Supplied information:
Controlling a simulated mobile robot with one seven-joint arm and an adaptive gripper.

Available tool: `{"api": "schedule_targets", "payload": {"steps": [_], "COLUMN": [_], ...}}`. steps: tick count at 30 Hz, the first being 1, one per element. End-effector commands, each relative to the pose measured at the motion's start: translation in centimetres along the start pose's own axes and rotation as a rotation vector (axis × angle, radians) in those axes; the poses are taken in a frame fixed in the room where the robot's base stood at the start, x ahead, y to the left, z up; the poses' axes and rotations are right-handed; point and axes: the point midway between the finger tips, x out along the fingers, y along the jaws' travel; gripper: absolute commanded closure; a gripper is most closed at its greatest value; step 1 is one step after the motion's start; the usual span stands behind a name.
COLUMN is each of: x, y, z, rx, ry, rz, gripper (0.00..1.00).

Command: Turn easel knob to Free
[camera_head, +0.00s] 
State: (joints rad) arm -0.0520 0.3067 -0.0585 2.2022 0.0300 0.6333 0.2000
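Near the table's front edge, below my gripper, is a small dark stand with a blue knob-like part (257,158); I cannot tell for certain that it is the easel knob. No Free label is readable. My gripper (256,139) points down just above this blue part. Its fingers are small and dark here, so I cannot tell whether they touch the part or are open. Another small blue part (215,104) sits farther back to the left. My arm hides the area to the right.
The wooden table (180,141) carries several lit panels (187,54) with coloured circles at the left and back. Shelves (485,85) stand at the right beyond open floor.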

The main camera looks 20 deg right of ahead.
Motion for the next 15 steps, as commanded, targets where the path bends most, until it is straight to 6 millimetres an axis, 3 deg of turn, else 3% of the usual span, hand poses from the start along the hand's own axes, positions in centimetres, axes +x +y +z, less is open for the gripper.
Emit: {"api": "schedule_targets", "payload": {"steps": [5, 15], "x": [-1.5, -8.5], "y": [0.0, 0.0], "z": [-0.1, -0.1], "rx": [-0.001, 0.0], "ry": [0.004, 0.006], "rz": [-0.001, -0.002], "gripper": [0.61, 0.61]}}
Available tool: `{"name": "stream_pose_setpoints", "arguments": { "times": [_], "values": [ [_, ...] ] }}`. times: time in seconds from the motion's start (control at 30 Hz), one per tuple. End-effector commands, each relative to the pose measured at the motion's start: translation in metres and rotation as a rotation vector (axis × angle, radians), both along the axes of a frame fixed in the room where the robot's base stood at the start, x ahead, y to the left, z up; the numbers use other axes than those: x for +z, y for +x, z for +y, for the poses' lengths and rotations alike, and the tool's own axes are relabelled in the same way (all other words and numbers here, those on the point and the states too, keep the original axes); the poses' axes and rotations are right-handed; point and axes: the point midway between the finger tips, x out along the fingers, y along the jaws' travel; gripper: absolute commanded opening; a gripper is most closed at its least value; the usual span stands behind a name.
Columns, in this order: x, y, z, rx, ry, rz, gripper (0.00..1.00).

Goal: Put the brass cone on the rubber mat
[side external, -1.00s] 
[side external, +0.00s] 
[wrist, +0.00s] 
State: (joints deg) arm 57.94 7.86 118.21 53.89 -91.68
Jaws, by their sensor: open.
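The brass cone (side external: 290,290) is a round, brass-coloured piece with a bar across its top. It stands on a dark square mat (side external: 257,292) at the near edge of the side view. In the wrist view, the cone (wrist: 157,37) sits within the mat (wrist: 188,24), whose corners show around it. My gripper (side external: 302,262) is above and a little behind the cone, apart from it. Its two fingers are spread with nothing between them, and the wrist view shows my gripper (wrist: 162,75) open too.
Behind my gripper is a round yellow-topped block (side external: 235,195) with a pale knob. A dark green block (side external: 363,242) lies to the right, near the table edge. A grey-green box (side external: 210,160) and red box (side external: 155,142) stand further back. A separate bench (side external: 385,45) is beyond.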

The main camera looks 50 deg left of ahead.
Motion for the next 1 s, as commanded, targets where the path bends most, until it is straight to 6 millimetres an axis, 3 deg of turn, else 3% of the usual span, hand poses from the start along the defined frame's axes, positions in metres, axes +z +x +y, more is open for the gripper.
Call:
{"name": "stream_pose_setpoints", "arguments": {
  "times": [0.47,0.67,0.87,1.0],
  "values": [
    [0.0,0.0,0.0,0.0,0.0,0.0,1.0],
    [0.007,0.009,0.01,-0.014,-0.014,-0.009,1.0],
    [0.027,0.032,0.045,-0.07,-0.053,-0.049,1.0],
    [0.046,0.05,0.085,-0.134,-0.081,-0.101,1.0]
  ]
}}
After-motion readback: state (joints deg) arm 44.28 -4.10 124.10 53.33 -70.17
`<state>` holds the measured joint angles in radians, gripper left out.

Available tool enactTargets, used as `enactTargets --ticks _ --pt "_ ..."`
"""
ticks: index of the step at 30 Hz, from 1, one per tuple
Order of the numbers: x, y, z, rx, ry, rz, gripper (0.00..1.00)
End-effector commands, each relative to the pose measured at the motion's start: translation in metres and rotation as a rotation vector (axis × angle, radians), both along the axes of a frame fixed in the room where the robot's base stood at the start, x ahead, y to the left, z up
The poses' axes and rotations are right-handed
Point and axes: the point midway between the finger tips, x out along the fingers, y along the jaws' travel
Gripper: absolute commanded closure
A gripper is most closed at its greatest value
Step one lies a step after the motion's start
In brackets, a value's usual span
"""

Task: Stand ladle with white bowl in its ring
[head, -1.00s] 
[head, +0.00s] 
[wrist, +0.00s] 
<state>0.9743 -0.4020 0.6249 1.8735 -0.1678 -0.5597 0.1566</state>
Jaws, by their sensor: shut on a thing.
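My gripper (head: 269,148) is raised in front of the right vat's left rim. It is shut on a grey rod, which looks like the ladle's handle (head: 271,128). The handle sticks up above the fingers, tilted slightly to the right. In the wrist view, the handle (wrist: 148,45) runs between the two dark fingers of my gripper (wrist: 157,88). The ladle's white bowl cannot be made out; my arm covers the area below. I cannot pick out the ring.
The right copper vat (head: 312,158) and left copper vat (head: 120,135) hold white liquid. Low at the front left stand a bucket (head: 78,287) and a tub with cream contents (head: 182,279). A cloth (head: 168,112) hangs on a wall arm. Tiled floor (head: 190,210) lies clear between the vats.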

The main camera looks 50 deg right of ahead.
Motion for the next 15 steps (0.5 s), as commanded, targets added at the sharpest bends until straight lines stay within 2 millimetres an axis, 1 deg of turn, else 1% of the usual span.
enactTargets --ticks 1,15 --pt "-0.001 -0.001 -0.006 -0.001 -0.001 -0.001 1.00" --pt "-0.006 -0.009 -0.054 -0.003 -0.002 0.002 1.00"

==

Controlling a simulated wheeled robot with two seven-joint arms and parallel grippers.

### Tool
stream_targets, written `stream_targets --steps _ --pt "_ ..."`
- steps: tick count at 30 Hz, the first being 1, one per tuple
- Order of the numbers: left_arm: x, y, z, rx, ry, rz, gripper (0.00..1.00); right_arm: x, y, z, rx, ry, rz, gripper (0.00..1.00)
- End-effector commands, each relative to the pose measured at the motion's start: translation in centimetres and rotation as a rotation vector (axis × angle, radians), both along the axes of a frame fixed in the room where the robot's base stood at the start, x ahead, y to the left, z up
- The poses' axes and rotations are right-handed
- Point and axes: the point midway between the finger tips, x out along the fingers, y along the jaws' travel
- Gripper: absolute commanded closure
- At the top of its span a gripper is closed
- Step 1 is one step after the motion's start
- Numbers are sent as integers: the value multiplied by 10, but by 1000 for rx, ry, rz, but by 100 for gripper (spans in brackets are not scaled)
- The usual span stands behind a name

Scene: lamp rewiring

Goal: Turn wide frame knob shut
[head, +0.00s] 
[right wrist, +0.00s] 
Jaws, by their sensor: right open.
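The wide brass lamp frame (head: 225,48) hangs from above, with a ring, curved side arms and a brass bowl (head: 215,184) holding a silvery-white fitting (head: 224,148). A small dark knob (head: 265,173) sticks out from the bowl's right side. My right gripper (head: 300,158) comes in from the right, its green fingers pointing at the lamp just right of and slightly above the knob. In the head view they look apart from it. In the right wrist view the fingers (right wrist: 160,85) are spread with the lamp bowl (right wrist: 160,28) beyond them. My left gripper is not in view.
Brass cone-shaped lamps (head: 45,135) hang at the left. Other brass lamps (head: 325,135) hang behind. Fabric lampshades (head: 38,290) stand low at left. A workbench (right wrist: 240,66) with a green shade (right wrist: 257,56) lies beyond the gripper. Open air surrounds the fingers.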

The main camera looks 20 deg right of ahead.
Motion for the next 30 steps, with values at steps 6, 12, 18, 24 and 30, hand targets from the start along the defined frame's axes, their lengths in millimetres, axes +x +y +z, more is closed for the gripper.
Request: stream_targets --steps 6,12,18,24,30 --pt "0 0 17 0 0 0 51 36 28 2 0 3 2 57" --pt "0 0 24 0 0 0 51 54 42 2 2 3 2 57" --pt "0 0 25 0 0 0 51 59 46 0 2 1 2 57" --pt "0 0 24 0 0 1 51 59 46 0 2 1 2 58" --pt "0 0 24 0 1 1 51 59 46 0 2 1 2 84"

---

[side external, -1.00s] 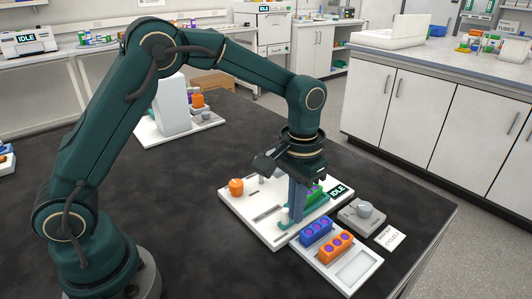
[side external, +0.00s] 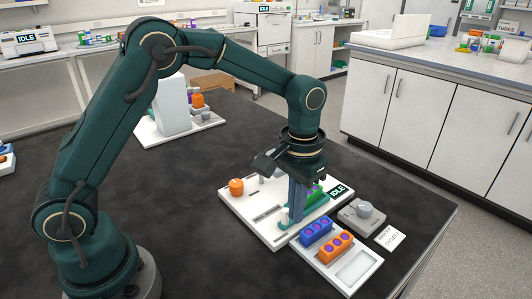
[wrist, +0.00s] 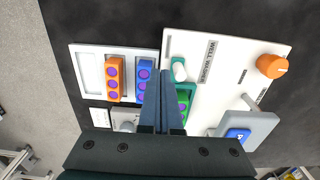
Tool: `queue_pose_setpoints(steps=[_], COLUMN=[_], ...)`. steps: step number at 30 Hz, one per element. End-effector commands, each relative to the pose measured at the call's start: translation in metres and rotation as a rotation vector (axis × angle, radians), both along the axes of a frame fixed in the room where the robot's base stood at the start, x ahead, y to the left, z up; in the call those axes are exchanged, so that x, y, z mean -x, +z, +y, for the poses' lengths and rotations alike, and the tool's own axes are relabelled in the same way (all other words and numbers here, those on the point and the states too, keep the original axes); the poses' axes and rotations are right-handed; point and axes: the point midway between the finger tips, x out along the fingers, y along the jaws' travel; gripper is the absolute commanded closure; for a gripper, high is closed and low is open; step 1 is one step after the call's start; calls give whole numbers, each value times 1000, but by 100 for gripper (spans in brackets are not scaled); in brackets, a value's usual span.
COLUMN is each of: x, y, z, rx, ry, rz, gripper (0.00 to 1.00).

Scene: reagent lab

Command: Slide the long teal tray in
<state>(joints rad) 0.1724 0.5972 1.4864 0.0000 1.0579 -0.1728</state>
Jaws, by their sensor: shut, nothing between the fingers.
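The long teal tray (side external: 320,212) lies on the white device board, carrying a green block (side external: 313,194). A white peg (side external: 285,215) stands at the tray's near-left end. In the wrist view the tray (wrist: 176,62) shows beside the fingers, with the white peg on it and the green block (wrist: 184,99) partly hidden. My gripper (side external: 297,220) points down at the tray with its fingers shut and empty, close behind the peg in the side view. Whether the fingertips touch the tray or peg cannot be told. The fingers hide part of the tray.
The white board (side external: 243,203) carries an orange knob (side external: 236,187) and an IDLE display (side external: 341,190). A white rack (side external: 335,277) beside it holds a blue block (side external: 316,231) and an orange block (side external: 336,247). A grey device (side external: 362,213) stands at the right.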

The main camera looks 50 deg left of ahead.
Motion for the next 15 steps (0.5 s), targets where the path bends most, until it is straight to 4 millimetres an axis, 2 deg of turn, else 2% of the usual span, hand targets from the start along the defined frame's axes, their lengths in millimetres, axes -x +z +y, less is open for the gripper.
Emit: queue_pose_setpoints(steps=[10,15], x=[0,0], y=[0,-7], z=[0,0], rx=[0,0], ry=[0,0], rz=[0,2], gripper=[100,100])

Task instructions: Copy each line of the records that contains the word "count".

Written response:
Available tool: `{"api": "schedule_targets", "payload": {"steps": [_], "COLUMN": [_], ...}}`. steps: tick count at 30 Hz, the first being 1, one per element. End-effector commands, each relative to the pose measured at the motion's start: translation in centimetres along the start pose's own axes and rotation as a rotation vector (axis × angle, radians) in those axes; the poses are taken in a frame fixed in the room where the robot's base stood at the start, x ahead, y to the left, z up; the poses' axes and rotations are right-handed; point and axes: the point midway between the finger tips, x out along the fingers, y along the jaws' travel; gripper: absolute commanded closure; a gripper is most closed at its greatest value; step 1 is one step after the motion's start; the usual span stands behind a name.
- steps: tick count at 30 Hz, the first being 1, one per tuple

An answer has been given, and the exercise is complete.